Design Research is a fundamental principle that I try to instill into my students. Understanding the inner-workings of the tools and methodologies we use is the natural Great Filter of the design industry. That being, the most successful are those who have a deep comprehension and command of visual language. Then there are those who never wade deeper than regurgitating Instagram trends and putting random borders around their work because they just "thought it looked empty without it". I start every semester off with the same lengthy soapbox about how hard drives and pixels work, and blah blah blah. Today I felt like a total hypocrite.

Where's All the Info?

Turns out, there really isn't a lot of easily digestible information on the internet.

Apparently, people don't find PDF export standards sexy enough to write about. Who knew?
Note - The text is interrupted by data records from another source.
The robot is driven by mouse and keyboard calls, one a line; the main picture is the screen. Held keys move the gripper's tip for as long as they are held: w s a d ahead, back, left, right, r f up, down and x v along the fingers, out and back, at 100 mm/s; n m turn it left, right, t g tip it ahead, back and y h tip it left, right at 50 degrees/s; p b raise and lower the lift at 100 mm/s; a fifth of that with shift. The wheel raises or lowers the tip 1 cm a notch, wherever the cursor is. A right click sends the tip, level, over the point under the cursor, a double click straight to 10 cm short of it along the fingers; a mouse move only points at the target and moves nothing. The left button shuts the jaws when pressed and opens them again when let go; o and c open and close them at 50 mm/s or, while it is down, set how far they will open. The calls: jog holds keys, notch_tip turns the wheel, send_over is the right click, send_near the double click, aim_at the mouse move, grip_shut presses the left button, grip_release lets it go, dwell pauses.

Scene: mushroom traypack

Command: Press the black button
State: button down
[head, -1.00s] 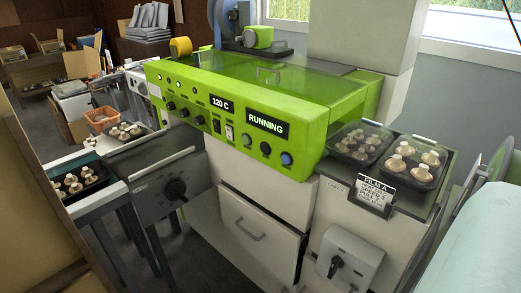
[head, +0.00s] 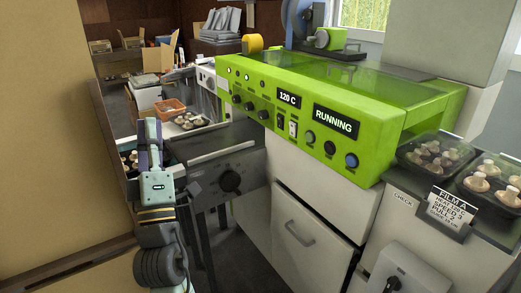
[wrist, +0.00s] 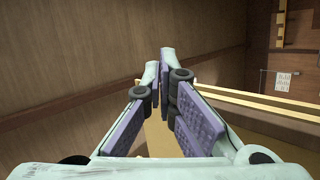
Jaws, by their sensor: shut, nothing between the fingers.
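The black button (head: 329,148) is on the front panel of the green machine (head: 400,112), between a dull greenish button (head: 310,136) and a blue button (head: 351,160). My gripper (head: 150,126) is at the left in the head view, left of the machine and well apart from the button. In the wrist view, the fingers of my gripper (wrist: 164,58) are shut together with nothing between them. The displays read "120 C" and "RUNNING".
Several dark knobs (head: 248,106) and a rocker switch (head: 293,128) are also on the panel. A grey side unit with a knob (head: 230,182) stands left of the machine. A tan panel (head: 60,110) fills the far left.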

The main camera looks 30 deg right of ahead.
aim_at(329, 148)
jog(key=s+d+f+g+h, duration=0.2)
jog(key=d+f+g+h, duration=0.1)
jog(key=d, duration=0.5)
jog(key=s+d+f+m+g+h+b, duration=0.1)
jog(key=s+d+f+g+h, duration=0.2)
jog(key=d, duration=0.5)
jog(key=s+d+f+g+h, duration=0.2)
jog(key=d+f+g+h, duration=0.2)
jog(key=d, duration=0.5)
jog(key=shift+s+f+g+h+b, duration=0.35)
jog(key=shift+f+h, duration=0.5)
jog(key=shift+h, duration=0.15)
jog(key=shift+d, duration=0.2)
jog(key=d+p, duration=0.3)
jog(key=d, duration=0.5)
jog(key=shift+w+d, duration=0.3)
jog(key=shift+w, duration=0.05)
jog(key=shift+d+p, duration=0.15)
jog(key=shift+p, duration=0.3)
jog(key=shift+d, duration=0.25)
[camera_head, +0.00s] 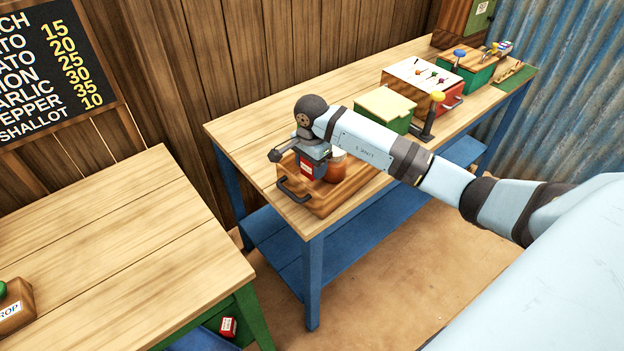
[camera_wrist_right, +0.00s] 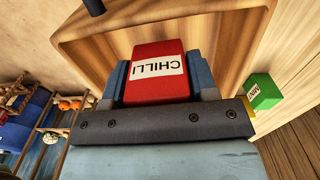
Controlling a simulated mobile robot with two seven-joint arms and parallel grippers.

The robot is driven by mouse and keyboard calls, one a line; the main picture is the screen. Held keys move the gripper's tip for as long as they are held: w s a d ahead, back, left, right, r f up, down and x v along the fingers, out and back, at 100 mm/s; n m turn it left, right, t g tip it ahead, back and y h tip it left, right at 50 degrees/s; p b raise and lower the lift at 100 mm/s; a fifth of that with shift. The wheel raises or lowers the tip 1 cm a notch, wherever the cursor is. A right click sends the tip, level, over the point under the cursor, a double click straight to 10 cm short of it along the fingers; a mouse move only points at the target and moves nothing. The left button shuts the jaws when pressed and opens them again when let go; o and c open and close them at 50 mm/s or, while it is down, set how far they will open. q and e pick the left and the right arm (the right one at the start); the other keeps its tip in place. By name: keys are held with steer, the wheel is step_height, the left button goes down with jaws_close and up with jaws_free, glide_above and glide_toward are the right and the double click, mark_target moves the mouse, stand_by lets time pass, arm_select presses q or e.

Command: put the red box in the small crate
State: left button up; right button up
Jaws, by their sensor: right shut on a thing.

I'll save you a ton of research and time. While I'm not overly technical in this article, I know a lot of people want to get to the meat and potatoes. Scroll down if you just care about my findings and not the journey I took to get there.

For me, I hold three big things super important. This may not be what computer scientists care about or what your printer will necessarily want, so take it with a grain of salt.

Too Long, Didn't Read:

Key takeaways:

  • X-1a:2001 if you're sending it to Moo, Sticker Mule, or a printer that cares about file size
  • Use Press Quality if you're sending it to a commercial printer
  • Use High-Quality Print if you're sending it to the printer in your bathroom
  • X-4:2008 if you're sending it to a client. Or if you intend on printing but you don't use any weird transparency-altering effects like drop shadows etc. This is still the best choice overall, but be sure to flatten transparency yourself if you're sending it to print.
  • X-3:2002 if you're too lazy to flatten your transparency yourself.
  • If it's non-interactive and you have a plan for accessibility, outline your type before exporting.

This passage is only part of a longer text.